Task to complete:
Copy all lines below exactly as written. Leave pictures out.

========================================================================

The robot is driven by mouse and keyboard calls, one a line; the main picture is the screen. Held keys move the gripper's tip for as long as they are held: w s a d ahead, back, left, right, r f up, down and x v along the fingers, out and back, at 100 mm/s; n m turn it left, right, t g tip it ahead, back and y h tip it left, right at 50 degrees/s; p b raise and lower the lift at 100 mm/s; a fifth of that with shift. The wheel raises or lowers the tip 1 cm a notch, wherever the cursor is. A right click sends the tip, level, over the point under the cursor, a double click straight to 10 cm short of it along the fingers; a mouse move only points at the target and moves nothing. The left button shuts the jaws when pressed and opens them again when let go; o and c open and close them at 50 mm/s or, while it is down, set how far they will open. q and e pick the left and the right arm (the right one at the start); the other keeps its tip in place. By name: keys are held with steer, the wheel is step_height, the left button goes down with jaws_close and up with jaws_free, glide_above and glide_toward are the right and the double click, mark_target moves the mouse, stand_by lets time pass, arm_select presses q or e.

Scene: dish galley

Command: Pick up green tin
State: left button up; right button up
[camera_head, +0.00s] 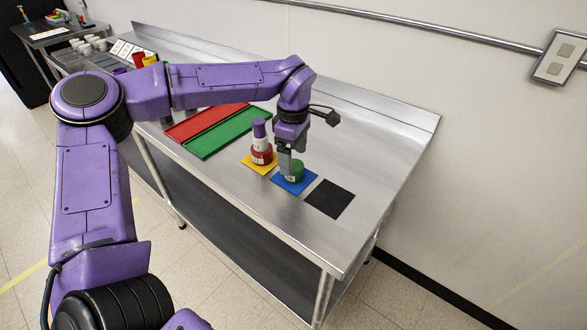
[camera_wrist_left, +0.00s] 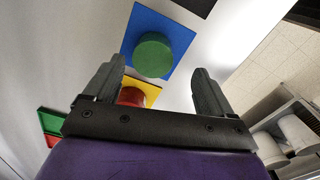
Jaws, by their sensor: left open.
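The green tin (camera_head: 296,172) stands on a blue mat (camera_head: 303,187) on the steel table. In the wrist view the green tin (camera_wrist_left: 153,56) shows from above on the blue mat (camera_wrist_left: 184,37). My left gripper (camera_head: 287,170) is just above and beside the tin at its left, pointing down. Its fingers (camera_wrist_left: 156,88) are spread apart with nothing between them that I can see gripped. The tin lies beyond the fingertips in the wrist view. My right gripper is not in view.
A stack with a red tin (camera_head: 262,156), a white piece and a purple top (camera_head: 259,128) stands on a yellow mat (camera_head: 250,168), close left of the gripper. A black mat (camera_head: 329,199) is bare at right. Red (camera_head: 196,124) and green (camera_head: 213,142) trays lie further left.

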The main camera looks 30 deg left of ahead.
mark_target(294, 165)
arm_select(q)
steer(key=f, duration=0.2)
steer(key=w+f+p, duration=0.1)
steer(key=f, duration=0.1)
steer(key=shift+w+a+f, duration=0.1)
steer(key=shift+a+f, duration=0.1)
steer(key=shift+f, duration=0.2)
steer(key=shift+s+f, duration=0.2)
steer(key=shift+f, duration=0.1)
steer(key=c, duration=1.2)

========================================================================

Correct response:
The robot is driven by mouse and keyboard calls, one a line; the main picture is the screen. Held keys move the gripper's tip for as long as they are held: w s a d ahead, back, left, right, r f up, down and x v along the fingers, out and back, at 100 mm/s; n m turn it left, right, t g tip it ahead, back and y h tip it left, right at 50 degrees/s; p b raise and lower the lift at 100 mm/s; a fifth of that with shift. The wheel raises or lowers the tip 1 cm a notch, wherever the cursor is. A right click sends the tip, level, over the point under the cursor, a double click straight to 10 cm short of it along the fingers; a mouse move only points at the target and moves nothing. The left button shuts the jaws when pressed and opens them again when let go; o and c open and close them at 50 mm/s or, while it is down, set how far they will open. q and e pick the left and the right arm (the right one at the start); the other keeps its tip in place. By name: keys are held with steer, the wheel is step_height, the left button goes down with jaws_close and up with jaws_free, glide_above and glide_toward are the right and the double click, mark_target moves the mouse, stand_by lets time pass, arm_select presses q or e.

Scene: dish galley

Command: Pick up green tin
State: left button up; right button up
[camera_head, +0.00s] 
[camera_wrist_left, +0.00s] 
Jaws, by their sensor: left open.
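The green tin (camera_head: 296,172) stands on a blue mat (camera_head: 303,187) on the steel table. In the wrist view the green tin (camera_wrist_left: 153,56) shows from above on the blue mat (camera_wrist_left: 184,37). My left gripper (camera_head: 287,170) is just above and beside the tin at its left, pointing down. Its fingers (camera_wrist_left: 156,88) are spread apart with nothing between them that I can see gripped. The tin lies beyond the fingertips in the wrist view. My right gripper is not in view.
A stack with a red tin (camera_head: 262,156), a white piece and a purple top (camera_head: 259,128) stands on a yellow mat (camera_head: 250,168), close left of the gripper. A black mat (camera_head: 329,199) is bare at right. Red (camera_head: 196,124) and green (camera_head: 213,142) trays lie further left.

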The main camera looks 30 deg left of ahead.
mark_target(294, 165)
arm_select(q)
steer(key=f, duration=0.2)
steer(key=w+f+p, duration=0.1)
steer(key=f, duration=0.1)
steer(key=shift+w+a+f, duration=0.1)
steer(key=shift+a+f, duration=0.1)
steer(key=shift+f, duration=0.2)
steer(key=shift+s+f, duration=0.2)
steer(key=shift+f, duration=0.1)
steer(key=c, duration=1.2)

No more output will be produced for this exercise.